GIVEN DATA:
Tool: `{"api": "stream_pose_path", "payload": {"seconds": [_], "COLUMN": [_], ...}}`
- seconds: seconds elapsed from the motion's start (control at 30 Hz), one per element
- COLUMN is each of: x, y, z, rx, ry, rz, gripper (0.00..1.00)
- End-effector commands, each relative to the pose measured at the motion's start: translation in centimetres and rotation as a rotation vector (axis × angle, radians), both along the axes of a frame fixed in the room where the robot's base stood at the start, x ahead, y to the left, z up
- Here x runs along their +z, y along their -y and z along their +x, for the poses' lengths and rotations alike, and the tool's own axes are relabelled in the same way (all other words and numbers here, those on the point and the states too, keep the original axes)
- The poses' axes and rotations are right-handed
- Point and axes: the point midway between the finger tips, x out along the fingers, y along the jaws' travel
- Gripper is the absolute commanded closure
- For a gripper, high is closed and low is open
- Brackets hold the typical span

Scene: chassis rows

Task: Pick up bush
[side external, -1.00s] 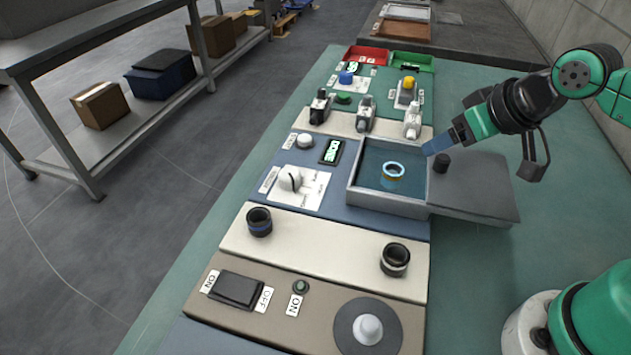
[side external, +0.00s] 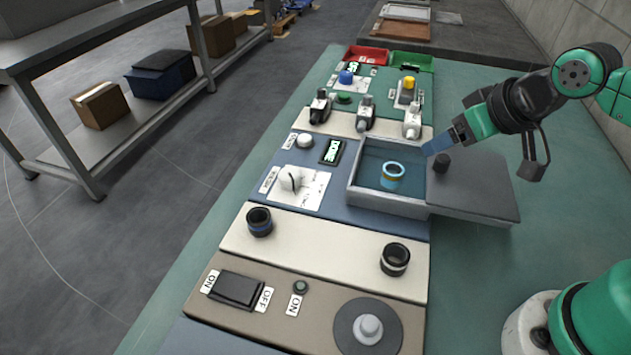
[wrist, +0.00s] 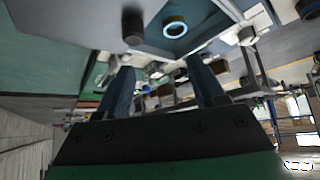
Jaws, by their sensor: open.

OBJECTIVE: Quote in full the listing given above; the images are to be left out.

EXERCISE RESULT:
Tool: `{"api": "stream_pose_path", "payload": {"seconds": [_], "COLUMN": [_], ...}}`
- seconds: seconds elapsed from the motion's start (control at 30 Hz), one per element
- COLUMN is each of: x, y, z, rx, ry, rz, gripper (0.00..1.00)
- End-effector commands, each relative to the pose measured at the motion's start: translation in centimetres and rotation as a rotation vector (axis × angle, radians), both along the axes of a frame fixed in the room where the robot's base stood at the start, x ahead, y to the left, z up
- Here x runs along their +z, y along their -y and z along their +x, for the poses' lengths and rotations alike, and the tool's own axes are relabelled in the same way (all other words and numbers here, those on the point and the states too, keep the original axes)
- The poses' axes and rotations are right-handed
- Point and axes: the point midway between the finger tips, x out along the fingers, y along the jaws' travel
- Gripper is the absolute commanded closure
- For a gripper, high is closed and low is open
- Brackets hold the typical span

Scene: chassis rows

Task: Pick up bush
[side external, -1.00s] 
[side external, +0.00s] 
[wrist, +0.00s] 
Jaws, by their sensor: open.

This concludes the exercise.